Nu de schriftelijke verklaring van de directeur inhoudt dat in de locatie Ooyerhoek te Zutphen geen meerpersoonsverblijfsruimten in gebruik zijn en voorts ten aanzien van deze afdeling - gelet op de geldende bestemmingsbeschikking (d.d. 30 maart 2011,
5690295/11/DJI) van de locatie Ooyerhoek - niet is gebleken van een bijzondere bestemming, was de directeur niet bevoegd van het in 4.5.1.2 van de Regeling bepaalde af te wijken. Het beroep van klager zal daarom gegrond worden verklaard. Klager heeft
verzocht zijn radio alsnog te kunnen invoeren.
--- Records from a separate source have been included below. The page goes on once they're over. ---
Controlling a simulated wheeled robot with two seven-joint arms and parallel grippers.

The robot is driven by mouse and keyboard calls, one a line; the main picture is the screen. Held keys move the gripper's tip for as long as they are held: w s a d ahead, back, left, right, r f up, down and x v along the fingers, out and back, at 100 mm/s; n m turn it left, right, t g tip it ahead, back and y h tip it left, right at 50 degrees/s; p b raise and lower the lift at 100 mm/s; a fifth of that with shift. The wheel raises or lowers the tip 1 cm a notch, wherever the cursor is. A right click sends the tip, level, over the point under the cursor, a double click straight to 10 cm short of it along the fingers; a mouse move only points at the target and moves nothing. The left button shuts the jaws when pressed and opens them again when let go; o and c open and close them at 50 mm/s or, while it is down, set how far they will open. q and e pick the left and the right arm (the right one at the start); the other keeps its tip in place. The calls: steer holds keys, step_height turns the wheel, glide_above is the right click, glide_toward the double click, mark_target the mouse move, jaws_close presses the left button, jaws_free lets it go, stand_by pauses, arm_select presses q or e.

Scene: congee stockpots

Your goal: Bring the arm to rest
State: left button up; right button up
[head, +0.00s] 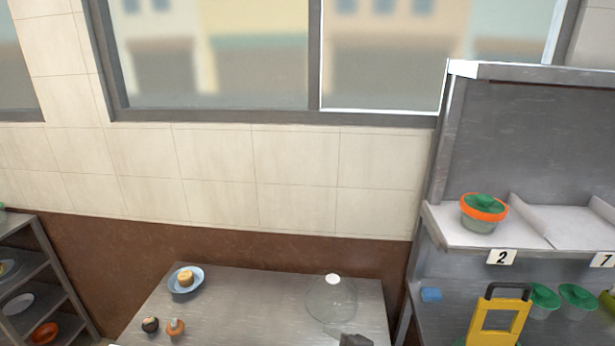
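Neither of my grippers can be made out in the head view, and no arm shows clearly. A small dark grey piece (355,340) is cut off at the bottom edge, over the front right of the steel table (250,290); I cannot tell what it is. No stockpot can be recognised in this view.
On the table are a blue bowl (186,283) holding a yellowish item, two small round-topped items (175,328) and a clear dome (332,300). At right, a shelf unit (465,240) holds an orange-rimmed, green-lidded container (482,212). A yellow black-handled frame (500,320) stands lower. Left shelves (45,270) hold dishes.

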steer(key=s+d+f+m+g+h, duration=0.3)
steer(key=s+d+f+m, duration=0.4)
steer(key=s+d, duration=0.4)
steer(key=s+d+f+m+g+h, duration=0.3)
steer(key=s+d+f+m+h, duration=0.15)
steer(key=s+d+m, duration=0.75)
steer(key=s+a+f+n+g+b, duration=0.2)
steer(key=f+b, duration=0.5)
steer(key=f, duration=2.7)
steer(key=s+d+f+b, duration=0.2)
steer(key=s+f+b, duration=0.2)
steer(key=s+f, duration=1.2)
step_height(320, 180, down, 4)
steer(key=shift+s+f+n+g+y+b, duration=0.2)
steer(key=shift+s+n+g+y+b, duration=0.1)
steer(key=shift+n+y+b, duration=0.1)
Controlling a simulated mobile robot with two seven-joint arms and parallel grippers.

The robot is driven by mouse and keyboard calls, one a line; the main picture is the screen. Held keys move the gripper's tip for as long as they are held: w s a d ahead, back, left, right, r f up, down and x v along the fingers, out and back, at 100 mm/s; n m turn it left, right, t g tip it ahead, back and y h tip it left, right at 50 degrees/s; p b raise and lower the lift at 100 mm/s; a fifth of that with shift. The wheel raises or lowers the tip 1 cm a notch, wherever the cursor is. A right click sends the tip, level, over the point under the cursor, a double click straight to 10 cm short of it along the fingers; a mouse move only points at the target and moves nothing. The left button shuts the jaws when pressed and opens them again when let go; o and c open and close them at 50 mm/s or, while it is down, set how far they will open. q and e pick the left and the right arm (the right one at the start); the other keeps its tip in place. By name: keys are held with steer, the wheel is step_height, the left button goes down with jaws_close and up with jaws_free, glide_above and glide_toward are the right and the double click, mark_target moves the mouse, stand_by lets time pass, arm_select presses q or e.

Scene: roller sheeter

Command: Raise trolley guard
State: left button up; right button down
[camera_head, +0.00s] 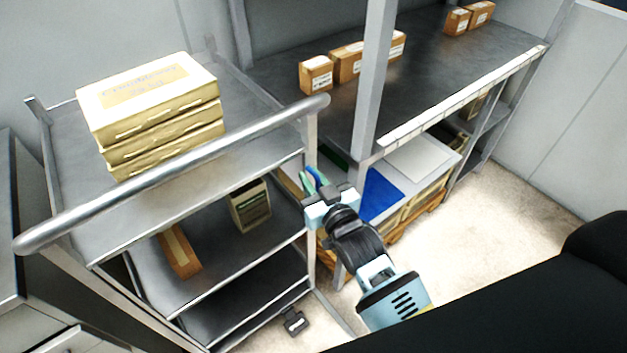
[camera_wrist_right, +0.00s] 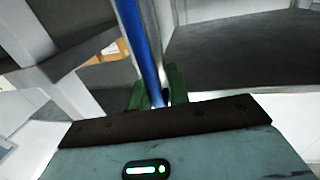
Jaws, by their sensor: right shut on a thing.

Nu echter gebleken is dat hij niet meer in de locatie Ooyerhoek verblijft, zal hem voor het door hem ondervonden ongemak een tegemoetkoming van € 25,= worden toegekend.

4. De uitspraak
De beroepscommissie verklaart het beroep gegrond, vernietigt de uitspraak van de beklagcommissie en verklaart het beklag alsnog gegrond. Zij kent klager een tegemoetkoming van € 25,= toe.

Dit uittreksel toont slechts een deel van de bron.